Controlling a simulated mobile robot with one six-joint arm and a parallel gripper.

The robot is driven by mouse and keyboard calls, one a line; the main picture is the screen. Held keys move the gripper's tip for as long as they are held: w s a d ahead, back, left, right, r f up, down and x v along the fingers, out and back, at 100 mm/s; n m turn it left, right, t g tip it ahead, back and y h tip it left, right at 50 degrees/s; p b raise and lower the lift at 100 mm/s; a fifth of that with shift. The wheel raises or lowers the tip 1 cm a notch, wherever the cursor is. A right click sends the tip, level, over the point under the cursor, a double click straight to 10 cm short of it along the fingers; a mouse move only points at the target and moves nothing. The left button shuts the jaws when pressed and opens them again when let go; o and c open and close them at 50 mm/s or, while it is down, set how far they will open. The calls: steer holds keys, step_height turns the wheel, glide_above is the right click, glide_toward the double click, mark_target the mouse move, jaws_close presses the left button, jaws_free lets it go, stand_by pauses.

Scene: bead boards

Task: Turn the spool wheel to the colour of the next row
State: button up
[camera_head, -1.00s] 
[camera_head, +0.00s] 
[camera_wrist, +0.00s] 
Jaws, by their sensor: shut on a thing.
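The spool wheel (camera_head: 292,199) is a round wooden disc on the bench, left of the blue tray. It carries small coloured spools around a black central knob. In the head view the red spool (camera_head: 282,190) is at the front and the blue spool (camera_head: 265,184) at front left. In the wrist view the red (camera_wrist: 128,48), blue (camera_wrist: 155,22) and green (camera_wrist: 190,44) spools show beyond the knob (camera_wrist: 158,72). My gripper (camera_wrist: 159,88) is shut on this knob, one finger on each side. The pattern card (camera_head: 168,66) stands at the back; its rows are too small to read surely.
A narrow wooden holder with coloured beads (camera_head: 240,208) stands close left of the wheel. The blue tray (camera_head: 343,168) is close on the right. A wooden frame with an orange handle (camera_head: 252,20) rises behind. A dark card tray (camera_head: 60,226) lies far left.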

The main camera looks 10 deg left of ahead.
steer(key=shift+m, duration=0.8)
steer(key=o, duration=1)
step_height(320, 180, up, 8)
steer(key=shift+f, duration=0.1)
◆ ◆ ◆ ◆ ◆ ◆ ◆
-- YOUR INSTRUCTIONS --
Recopy the whole listing exactly.

-- SOLVED PROBLEM --
Controlling a simulated mobile robot with one six-joint arm and a parallel gripper.

The robot is driven by mouse and keyboard calls, one a line; the main picture is the screen. Held keys move the gripper's tip for as long as they are held: w s a d ahead, back, left, right, r f up, down and x v along the fingers, out and back, at 100 mm/s; n m turn it left, right, t g tip it ahead, back and y h tip it left, right at 50 degrees/s; p b raise and lower the lift at 100 mm/s; a fifth of that with shift. The wheel raises or lowers the tip 1 cm a notch, wherever the cursor is. A right click sends the tip, level, over the point under the cursor, a double click straight to 10 cm short of it along the fingers; a mouse move only points at the target and moves nothing. The left button shuts the jaws when pressed and opens them again when let go; o and c open and close them at 50 mm/s or, while it is down, set how far they will open. The calls: steer holds keys, step_height turns the wheel, glide_above is the right click, glide_toward the double click, mark_target the mouse move, jaws_close presses the left button, jaws_free lets it go, stand_by pauses.

Scene: bead boards

Task: Turn the spool wheel to the colour of the next row
State: button up
[camera_head, -1.00s] 
[camera_head, +0.00s] 
[camera_wrist, +0.00s] 
Jaws, by their sensor: shut on a thing.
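The spool wheel (camera_head: 292,199) is a round wooden disc on the bench, left of the blue tray. It carries small coloured spools around a black central knob. In the head view the red spool (camera_head: 282,190) is at the front and the blue spool (camera_head: 265,184) at front left. In the wrist view the red (camera_wrist: 128,48), blue (camera_wrist: 155,22) and green (camera_wrist: 190,44) spools show beyond the knob (camera_wrist: 158,72). My gripper (camera_wrist: 159,88) is shut on this knob, one finger on each side. The pattern card (camera_head: 168,66) stands at the back; its rows are too small to read surely.
A narrow wooden holder with coloured beads (camera_head: 240,208) stands close left of the wheel. The blue tray (camera_head: 343,168) is close on the right. A wooden frame with an orange handle (camera_head: 252,20) rises behind. A dark card tray (camera_head: 60,226) lies far left.

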The main camera looks 10 deg left of ahead.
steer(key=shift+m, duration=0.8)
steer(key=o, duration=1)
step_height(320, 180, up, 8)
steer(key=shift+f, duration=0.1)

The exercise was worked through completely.